Cette scène n’est pas un chef-d’œuvre, je le veux bien; elle frappe cependant, parce qu’elle peint Marie telle que nous croyons la connaître : innocente du meurtre qu’elle renvoie aux vrais coupables, mais, par la façon dont elle parle de Bothwell et « de ses agneaux qui sentent le soufre, » trahissant à la fois l’amour coupable et la crainte corruptrice qui l’avaient livrée à cet homme.

Dans une autre scène, le même souvenir éveille en elle, au lieu de transports furieux, des regrets et des pressentimens qui révèlent l’amertume du malheur plutôt que le remords. Marie, échappée de prison, livre aux confédérés sa dernière bataille.

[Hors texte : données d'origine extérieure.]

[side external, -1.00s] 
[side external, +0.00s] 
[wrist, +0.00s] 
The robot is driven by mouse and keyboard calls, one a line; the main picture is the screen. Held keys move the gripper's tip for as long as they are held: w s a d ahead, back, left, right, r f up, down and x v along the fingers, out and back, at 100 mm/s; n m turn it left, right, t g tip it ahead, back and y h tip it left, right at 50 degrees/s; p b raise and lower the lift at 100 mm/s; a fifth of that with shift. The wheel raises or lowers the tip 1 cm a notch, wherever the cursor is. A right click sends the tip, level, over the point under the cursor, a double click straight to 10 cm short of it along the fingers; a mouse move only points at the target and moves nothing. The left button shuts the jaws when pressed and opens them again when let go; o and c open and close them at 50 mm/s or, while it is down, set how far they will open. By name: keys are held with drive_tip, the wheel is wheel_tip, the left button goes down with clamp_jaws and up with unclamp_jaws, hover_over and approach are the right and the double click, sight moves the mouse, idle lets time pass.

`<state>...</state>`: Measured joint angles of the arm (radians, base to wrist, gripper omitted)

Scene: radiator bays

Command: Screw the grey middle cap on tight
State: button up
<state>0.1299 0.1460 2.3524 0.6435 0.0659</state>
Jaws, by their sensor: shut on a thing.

Les deux armées sont aux mains non loin du château de Crookstone, où elle avait tenu sa cour la première fois après son mariage avec Darnley. Les gens de sa suite veulent l’y conduire :


« — Non pas là, non pas là, dit-elle d’une voix faible; je ne rentrerai jamais dans ces murs.

« — Soyez une reine, madame, dit l’abbé, et oubliez que vous êtes une femme.

« — Hélas! j’oublierais bien plus encore, répondit, en baissant la voix,

  1. Bothwell.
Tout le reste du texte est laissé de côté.